BEGIN COLLECTED DATA
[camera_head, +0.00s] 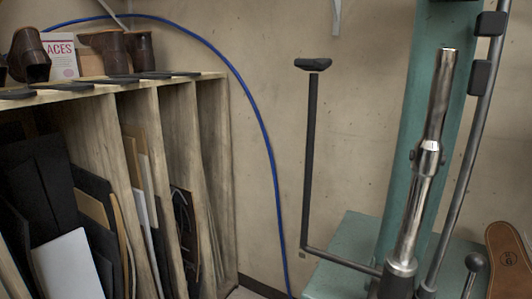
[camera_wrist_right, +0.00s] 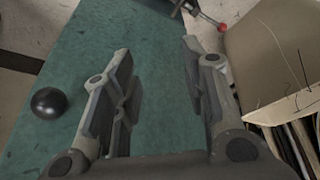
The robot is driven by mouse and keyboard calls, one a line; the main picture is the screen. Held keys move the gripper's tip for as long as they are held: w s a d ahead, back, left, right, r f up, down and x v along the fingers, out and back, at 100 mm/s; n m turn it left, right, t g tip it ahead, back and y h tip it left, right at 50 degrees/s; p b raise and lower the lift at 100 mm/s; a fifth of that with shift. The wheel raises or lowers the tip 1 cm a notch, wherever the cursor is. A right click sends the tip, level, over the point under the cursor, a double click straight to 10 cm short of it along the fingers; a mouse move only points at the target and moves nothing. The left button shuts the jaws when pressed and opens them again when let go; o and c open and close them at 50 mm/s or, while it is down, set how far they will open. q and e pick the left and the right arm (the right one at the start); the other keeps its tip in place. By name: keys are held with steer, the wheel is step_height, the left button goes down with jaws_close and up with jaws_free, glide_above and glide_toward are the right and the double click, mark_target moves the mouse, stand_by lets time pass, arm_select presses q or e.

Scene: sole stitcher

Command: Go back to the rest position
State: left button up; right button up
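My right gripper (camera_wrist_right: 165,85) shows in the right wrist view. Its two fingers are spread apart with nothing between them, above a green surface (camera_wrist_right: 120,30). Neither of my grippers shows in the head view. In the head view the sole stitcher (camera_head: 405,120) stands at the right, with a green column, a polished metal tube and a green base (camera_head: 345,240). A thin black rod with a flat pad (camera_head: 313,64) on top rises from it.
A wooden rack (camera_head: 110,120) with upright sheets stands at the left, with brown boots (camera_head: 110,45) on top. A blue hose (camera_head: 262,130) hangs along the wall. A brown sole (camera_head: 508,260) is at the lower right. A black ball knob (camera_wrist_right: 48,103) is left of my right gripper.
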END COLLECTED DATA
■ **EXERCISE TASK**
Pick out lines containing the word "back", each one as written.

■ **SOLUTION**
The robot is driven by mouse and keyboard calls, one a line; the main picture is the screen. Held keys move the gripper's tip for as long as they are held: w s a d ahead, back, left, right, r f up, down and x v along the fingers, out and back, at 100 mm/s; n m turn it left, right, t g tip it ahead, back and y h tip it left, right at 50 degrees/s; p b raise and lower the lift at 100 mm/s; a fifth of that with shift. The wheel raises or lowers the tip 1 cm a notch, wherever the cursor is. A right click sends the tip, level, over the point under the cursor, a double click straight to 10 cm short of it along the fingers; a mouse move only points at the target and moves nothing. The left button shuts the jaws when pressed and opens them again when let go; o and c open and close them at 50 mm/s or, while it is down, set how far they will open. q and e pick the left and the right arm (the right one at the start); the other keeps its tip in place. By name: keys are held with steer, the wheel is step_height, the left button goes down with jaws_close and up with jaws_free, glide_above and glide_toward are the right and the double click, mark_target moves the mouse, stand_by lets time pass, arm_select presses q or e.
Command: Go back to the rest position

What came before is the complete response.